Strengthening the intellectual foundation for our profession of arms.
January 14th, 2016 by Grounded Curiosity
Grounded Curiosity is not a grab at a new buzzword or idea, merely the practicalities of choosing a domain name and the musings that followed. Without wanting to be a Duffle Blog stereotype, here are those musing:
I was listening to a presentation by a returned Commanding Officer from Afghanistan. He described ‘professional curiosity’ as a quality he highly valued in his officers. Around this time I was also reading Emile Simpson’s War From the Ground Up – a book that epitomises why looking at warfare from the tactical level up to the strategic level is important. I had always used the term ‘bottom up’ but ‘ground up’ is far more eloquent and less subject to puns.

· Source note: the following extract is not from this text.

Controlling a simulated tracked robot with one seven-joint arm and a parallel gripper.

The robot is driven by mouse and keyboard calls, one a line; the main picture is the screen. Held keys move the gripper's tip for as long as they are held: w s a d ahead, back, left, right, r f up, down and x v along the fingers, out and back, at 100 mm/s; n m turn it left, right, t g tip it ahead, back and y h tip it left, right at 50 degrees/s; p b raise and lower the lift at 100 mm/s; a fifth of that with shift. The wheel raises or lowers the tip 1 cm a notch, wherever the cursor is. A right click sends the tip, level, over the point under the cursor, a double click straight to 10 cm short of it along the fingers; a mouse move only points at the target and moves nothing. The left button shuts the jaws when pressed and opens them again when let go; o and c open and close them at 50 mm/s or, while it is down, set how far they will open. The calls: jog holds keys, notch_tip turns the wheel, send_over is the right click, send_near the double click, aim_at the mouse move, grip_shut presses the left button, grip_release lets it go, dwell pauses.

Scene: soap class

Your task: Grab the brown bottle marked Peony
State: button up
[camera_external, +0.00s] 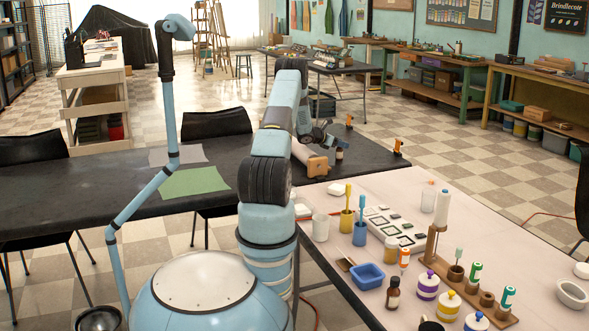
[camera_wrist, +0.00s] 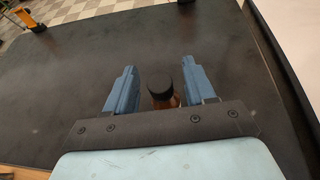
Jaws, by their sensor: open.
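A small brown bottle with a black cap (camera_wrist: 164,98) stands on the dark table in the wrist view, between the two blue fingers of my gripper (camera_wrist: 158,72). The fingers are apart, with a gap on each side of the bottle. In the external view a small brown bottle (camera_external: 339,154) shows beside my gripper (camera_external: 326,138) over the dark table. Its label cannot be read. Another brown bottle with a dark cap (camera_external: 393,294) stands on the pale table at the front; its marking is too small to read.
The dark table (camera_wrist: 65,75) around the bottle is mostly bare. Orange clamps (camera_external: 398,146) sit at its far edge. The pale table (camera_external: 470,195) on the right is crowded with a blue tray (camera_external: 367,277), cups, brushes and several jars.

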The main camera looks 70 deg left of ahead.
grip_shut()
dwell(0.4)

Curiosity. Curiosity embodies the notion of ‘something we do’ as professionals ‘without being told to’. It is the constant pursuit for professional mastery through scholarly activity, the exploration of ideas, and conversations with others while acknowledging the risk of paralysis by analysis. As practitioners, this curiosity can progress good ideas to practical implementation. For junior commanders, curiosity is the indiscernible start point on a cycle of thought, that over time, and with experience, leads to intrinsic thinking. I don’t believe training on ‘thinking’ or ‘curiosity’ are powerpoint presentations to add to the military curriculum, rather, they are part of the professional culture we should strive to embody in our officer corps.
Grounded. The term grounded aligns with many concepts including land warfare, the lowest level of war at the tactical end (ground up) and also implies that ideas are nuanced with practical realities. Unworkable ideas have little individual consequence when discussed on paper by an academic, but for a practitioner, the consequences of ill-founded action can be immediate. Practitioners in the scholarly space can bridge the gap between a good idea on paper and implementation as a deliverable action. As practitioners, we’re not looking for the ‘next big idea’ for academic merit but to find out how we can strive to do better when called to serve our nation. Grounding good theoretical ideas with reality is vital as we learn from the past and grapple with the future. The catch is, we’ll only be able to ground those good ideas if we’re curious about them in the first place.